The Little Thumper That Could…
Suzuki’s DR-Z400S (dual-sport) and DR-Z400SM (supermoto) may not be the lightest, most powerful thumpers on the market, but these 400cc machines have earned a cult following with riders all over the globe. The DR-Z hold its value amazingly well, and words like charisma, character, and fun are often used to describe the bike — traits that trounce horsepower and power-to-weight ratios in the final estimation. MCN‘s consensus says it all:
“Brilliantly competent dual-purpose motorcycle…The Suzuki DR-Z400S is bit heavy for true off-roading, but greenlaners love it for its indefatigable charm.”

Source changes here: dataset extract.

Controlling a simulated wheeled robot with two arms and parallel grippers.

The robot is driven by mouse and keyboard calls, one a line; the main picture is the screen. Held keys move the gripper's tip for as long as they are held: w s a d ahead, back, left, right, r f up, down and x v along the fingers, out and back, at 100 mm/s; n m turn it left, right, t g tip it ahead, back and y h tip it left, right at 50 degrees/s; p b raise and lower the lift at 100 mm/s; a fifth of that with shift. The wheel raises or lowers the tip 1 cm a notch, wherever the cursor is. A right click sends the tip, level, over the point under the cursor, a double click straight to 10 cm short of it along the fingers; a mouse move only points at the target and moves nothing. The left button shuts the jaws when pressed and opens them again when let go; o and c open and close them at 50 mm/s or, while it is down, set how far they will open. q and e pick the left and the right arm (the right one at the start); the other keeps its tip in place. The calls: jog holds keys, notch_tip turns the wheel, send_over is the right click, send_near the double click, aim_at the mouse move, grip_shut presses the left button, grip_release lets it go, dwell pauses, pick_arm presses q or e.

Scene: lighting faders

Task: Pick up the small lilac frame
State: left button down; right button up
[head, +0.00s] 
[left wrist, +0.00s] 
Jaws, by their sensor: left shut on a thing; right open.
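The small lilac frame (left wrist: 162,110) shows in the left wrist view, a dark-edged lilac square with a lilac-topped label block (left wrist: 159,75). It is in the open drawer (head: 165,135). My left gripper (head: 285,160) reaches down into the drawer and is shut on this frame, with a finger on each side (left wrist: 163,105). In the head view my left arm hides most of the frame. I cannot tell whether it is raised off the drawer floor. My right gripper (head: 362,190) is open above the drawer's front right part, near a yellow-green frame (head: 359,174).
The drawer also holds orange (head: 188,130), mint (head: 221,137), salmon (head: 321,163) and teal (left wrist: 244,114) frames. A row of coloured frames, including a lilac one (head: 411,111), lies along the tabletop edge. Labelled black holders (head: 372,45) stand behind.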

Enter Isaac Siegl, the designer and machinist behind Speedy Siegl Racing, a Seattle-based company that manufactures lightweight, race-inspired parts out of 6061 aircraft-grade aluminum and sponsors three of the area’s top vintage class road racers. Last year, we featured Isaac’s retr0-styled Husky 610 supermoto. Now Isaac is back with something you don’t see too often: his 2003 DR-Z400S, which has more than 100,000 miles on the clock!
While the bike may look fairly stock on the exterior, it has an array of modifications intended to increase performance, handling, and durability. When it comes to performance, Isaac is an adherent to the Lotus philosophy of the legendary Colin Chapman:
So he did, managing to shave some 37 pounds from the DRZ’s curb weight. The bike has been dyno-tuned and now makes 35 rear-wheel horsepower — slightly more than the factory machine makes at the crank. More importantly, this supermoto has been ridden — and ridden hard — all over the Pacific Northwest:
“I have crashed it twice and gotten right back up, ridden it through a snow-induced gridlocked city on sidewalks, hydroplaned across flooded roads, explored hidden trails and secret tracks and the bike just keeps going!”
Below, we get the full story on this little thumper that could.
Suzuki DR-Z400 Supermoto: In the Builder’s Words
This bike has had quite the life! My friend who owned it before me racked up 35,000 miles of highways, trails, and race courses all over northern Washington and Canada. He used to ride it to races all over the northwest, compete (and place well!), and ride it home.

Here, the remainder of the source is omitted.